高山さんの「俳諧曾我」や「詩経によせて」のシリーズを総合誌に掲載されるたびに読み、実のところ、奇妙な気分を味わっていました。既存のテキストに相唱されたとされる作品を、原典抜きで読む、つまり、提示された作品を、その作品内で読み切れない、この「宙吊り」感……教養がないことを責められているのか、宿題を出されてしまったのか、いや、この「半分目隠し」状態自体が作者の狙いなのか、パスかな、とかいろいろ。

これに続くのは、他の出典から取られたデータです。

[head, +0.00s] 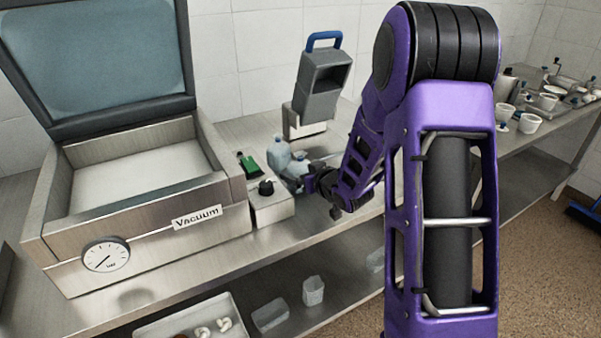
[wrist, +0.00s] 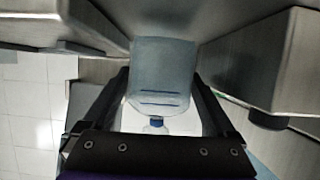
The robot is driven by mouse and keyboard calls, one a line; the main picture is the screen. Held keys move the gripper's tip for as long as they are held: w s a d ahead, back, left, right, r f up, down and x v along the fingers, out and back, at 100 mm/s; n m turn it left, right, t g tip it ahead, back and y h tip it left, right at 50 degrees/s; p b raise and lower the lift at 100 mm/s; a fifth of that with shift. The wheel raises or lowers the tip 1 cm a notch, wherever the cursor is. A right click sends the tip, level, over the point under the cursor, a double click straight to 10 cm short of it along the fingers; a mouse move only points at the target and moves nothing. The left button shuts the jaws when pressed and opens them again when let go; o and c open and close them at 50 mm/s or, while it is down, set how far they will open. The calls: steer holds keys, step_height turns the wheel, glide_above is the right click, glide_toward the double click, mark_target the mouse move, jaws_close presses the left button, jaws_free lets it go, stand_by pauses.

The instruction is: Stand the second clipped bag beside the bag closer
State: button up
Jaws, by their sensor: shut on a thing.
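A grey device with a blue handle, which looks like the bag closer (head: 322,85), stands on the steel counter behind my gripper (head: 308,183). Two pale blue bags show close together in front of it; the farther bag (head: 278,153) is on the left. My gripper is shut on the nearer bag (head: 297,168). In the wrist view the held bag (wrist: 163,75) is between the fingers, with a blue clip (wrist: 156,122) at its narrow end. The arm and gripper partly hide the held bag, and I cannot tell whether its base touches the counter.
A large vacuum machine (head: 220,190) with a raised lid stands at the left. A small control box (head: 272,208) with a black knob and a green object (head: 248,165) are close to the bags. White containers (head: 530,123) crowd the counter at the far right.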

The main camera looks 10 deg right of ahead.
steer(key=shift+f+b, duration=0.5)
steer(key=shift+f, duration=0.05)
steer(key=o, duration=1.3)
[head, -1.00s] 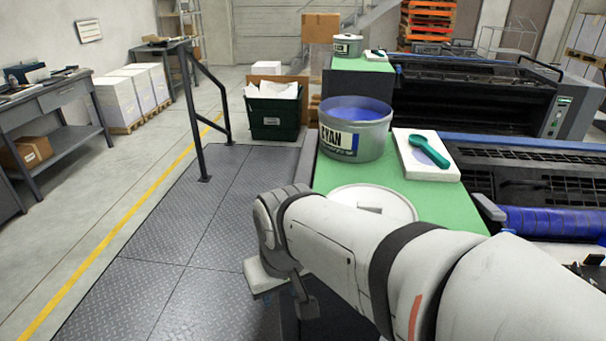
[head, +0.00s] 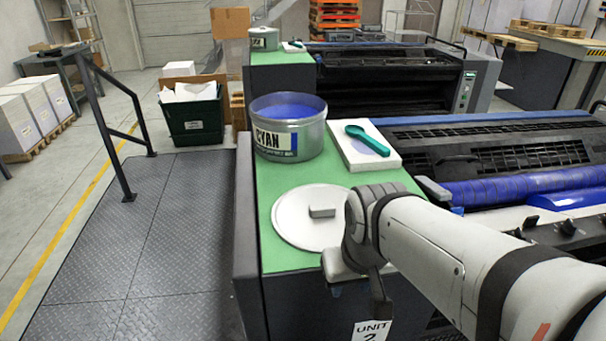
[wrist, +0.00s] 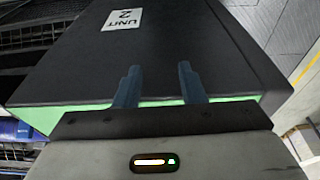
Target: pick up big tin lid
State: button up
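The big tin lid (head: 290,222) is a round, pale disc with a raised block-like handle (head: 321,211). It lies flat on the green top (head: 270,180) of the nearest unit, in front of the open CYAN tin (head: 289,128). My arm covers part of its right side in the head view. My gripper hangs in front of the unit's dark front face, to the right of the lid. In the wrist view my gripper (wrist: 158,86) has two blue fingers standing apart with nothing between them. The lid does not show in the wrist view.
A white pad (head: 365,150) with a teal tool (head: 367,139) lies right of the tin. Press machinery with a blue roller (head: 520,188) stands on the right. A dark railing (head: 100,120) and metal plate floor (head: 140,240) are on the left. A UNIT 2 label (wrist: 122,19) marks the front.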

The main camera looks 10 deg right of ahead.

「週刊俳句」に「詩経によせて」の一部をご寄稿いただけることになり、ならば、必ず原典を併載して、並べて読めるようにしようと思っていました(簡単にネットで拾えると思っていたのですが、そうでもなかった。「詩経秦風」10篇の白文と読み下し文が載っているサイトは、今のところ、週俳だけです)。
たしかに、印象は一変しました。
相子さんは、さる詩誌に掲載された「詩経によせて」を読み、『詩経国風』2冊ををアマゾンで即買いされたそうです。
これはもう、作品が「待ちに待った読者を得た」と言っていいのではないでしょうか。
あ。
今、気がついたんですが、高山さんの作品は、ちょっと「ツンデレ」なのかもしれませんね。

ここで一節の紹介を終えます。